Après les baby-boomers, la génération X, les millénariaux et les Z, voilà que débarque la génération alpha. Catégoriser et percer le mystère des générations est une source sans fin de discussions passionnées, qui génèrent également des tensions entre universitaires, qui affirment que ces appellations n’ont pas de signification, et consultants, qui en font une industrie lucrative.
« Ah non, pas encore une nouvelle étiquette ! » se diront spontanément certains lecteurs. La génération dite alpha concerne cette fois-ci les enfants nés entre 2010 et 2024 inclusivement. Nommer les groupes d’âges est un phénomène qui s’est fortement implanté dans la culture populaire depuis les baby-boomers, et les étiquettes se renouvellent sur une période cyclique de 15 ans.
Une division avec des catégories somme toute arbitraires, qui peut entraîner comme dérives une généralisation à outrance, des réflexions stéréotypées et une tendance à trop homogénéiser, affirment plusieurs experts consultés par Le Devoir. Mais qui, pour certains, reste néanmoins à surveiller.
Mark McCrindle, un consultant et chercheur australien en sciences sociales qui dirige une firme-conseil, et qui se décrit notamment comme un futuriste, est considéré comme le « père » du terme « génération alpha », qu’il aurait créé il y a une quinzaine d’années. Le mot « alpha » fait référence à la lettre grecque, explique dans un échange de courriels avec Le Devoir Ashley Fell, directrice-conseil de la firme McCrindle et coautrice avec le chercheur australien d’un livre sur le sujet.
Le nom a été testé avec d’autres dans un sondage. Parmi les suggestions des répondants, l’appellation « génération A » revenait souvent, étant donné que génération Z renvoie à la dernière lettre de l’alphabet. Mais l’alphabet grec plutôt que latin a finalement été retenu pour symboliser « le début de quelque chose de nouveau », une génération qui grandit dans une « nouvelle ère d’intégration technologique ».

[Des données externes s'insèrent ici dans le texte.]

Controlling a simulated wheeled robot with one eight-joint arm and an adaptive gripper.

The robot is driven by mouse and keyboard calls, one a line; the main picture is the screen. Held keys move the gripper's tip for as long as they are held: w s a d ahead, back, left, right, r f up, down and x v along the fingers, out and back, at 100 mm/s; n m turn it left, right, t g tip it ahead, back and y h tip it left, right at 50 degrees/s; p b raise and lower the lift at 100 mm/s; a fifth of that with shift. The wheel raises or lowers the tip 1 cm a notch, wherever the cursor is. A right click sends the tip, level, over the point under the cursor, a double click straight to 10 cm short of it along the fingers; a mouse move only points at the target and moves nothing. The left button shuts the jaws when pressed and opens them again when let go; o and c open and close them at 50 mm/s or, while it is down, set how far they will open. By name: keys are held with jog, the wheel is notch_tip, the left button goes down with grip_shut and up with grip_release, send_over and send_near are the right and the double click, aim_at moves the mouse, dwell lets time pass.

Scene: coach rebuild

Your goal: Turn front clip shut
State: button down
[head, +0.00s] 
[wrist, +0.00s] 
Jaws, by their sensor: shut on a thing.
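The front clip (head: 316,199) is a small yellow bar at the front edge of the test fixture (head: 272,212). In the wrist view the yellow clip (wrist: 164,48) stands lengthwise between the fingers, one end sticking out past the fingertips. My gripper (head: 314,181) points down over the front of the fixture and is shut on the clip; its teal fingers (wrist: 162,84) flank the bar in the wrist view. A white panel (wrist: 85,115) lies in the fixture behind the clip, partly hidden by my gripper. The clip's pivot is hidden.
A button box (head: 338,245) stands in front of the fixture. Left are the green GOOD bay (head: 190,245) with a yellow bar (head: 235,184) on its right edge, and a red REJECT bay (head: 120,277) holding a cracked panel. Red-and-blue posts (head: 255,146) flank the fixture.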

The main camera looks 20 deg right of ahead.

« Retourner au début [de l’alphabet latin] ne semblait pas approprié, parce que la génération alpha représente une toute nouvelle génération, qui est entièrement née au cours d’un nouveau siècle, soutient Ashley Fell. Alors que les générations précédentes ont été façonnées par la technologie, nous considérons que la génération alpha est distinctement visuelle, mondiale, mobile et virtuelle. »
Des tendances qui s’amplifient
Les jeunes de la génération alpha naissent dans une marée d’écrans, avec des réseaux sociaux facilement accessibles, et dans un monde façonné par la pandémie. Il est toutefois difficile à l’heure actuelle de dégager des caractéristiques coulées dans le béton pour décrire cette cohorte précise, parce qu’elle est encore jeune et qu’il n’y a pas encore de bonne base comparative, croit de son côté Dan Woodman, professeur en sociologie à l’Université de Melbourne, qui étudie la jeunesse et les générations.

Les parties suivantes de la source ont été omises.